# TASK TO COMPLETE
Find the lines containing the word "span" and copy every one of them.

# STORED DATA
□ □ □
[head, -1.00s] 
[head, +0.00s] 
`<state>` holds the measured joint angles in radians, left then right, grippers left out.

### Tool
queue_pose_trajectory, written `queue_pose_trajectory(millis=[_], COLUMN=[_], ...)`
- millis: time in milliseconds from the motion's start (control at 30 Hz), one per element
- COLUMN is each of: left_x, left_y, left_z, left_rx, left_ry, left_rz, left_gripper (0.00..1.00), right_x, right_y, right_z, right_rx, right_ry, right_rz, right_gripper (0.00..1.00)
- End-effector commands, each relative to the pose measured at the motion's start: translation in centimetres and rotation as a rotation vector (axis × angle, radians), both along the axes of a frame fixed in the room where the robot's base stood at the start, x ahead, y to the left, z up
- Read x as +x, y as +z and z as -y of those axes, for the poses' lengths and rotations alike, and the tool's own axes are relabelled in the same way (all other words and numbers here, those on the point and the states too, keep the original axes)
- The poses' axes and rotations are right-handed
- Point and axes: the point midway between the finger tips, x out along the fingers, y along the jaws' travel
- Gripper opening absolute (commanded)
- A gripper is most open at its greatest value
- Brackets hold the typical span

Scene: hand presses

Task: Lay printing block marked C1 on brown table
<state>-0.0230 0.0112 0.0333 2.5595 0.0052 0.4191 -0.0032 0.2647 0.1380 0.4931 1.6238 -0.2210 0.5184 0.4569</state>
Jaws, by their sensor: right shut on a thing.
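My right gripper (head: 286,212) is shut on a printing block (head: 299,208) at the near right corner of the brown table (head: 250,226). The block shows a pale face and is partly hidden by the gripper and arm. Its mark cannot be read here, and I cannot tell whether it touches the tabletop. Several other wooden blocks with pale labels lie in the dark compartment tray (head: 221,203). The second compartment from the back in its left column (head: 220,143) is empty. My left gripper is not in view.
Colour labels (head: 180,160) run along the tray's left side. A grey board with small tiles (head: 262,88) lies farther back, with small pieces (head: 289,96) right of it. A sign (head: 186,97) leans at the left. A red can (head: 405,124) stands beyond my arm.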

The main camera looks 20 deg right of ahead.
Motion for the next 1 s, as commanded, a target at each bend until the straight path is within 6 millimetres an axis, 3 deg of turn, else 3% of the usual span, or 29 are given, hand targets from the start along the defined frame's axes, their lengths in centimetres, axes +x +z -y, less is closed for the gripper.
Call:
□ □ □
# WRITTEN ANSWER
- Brackets hold the typical span
Motion for the next 1 s, as commanded, a target at each bend until the straight path is within 6 millimetres an axis, 3 deg of turn, else 3% of the usual span, or 29 are given, hand targets from the start along the defined frame's axes, their lengths in centimetres, axes +x +z -y, less is closed for the gripper.

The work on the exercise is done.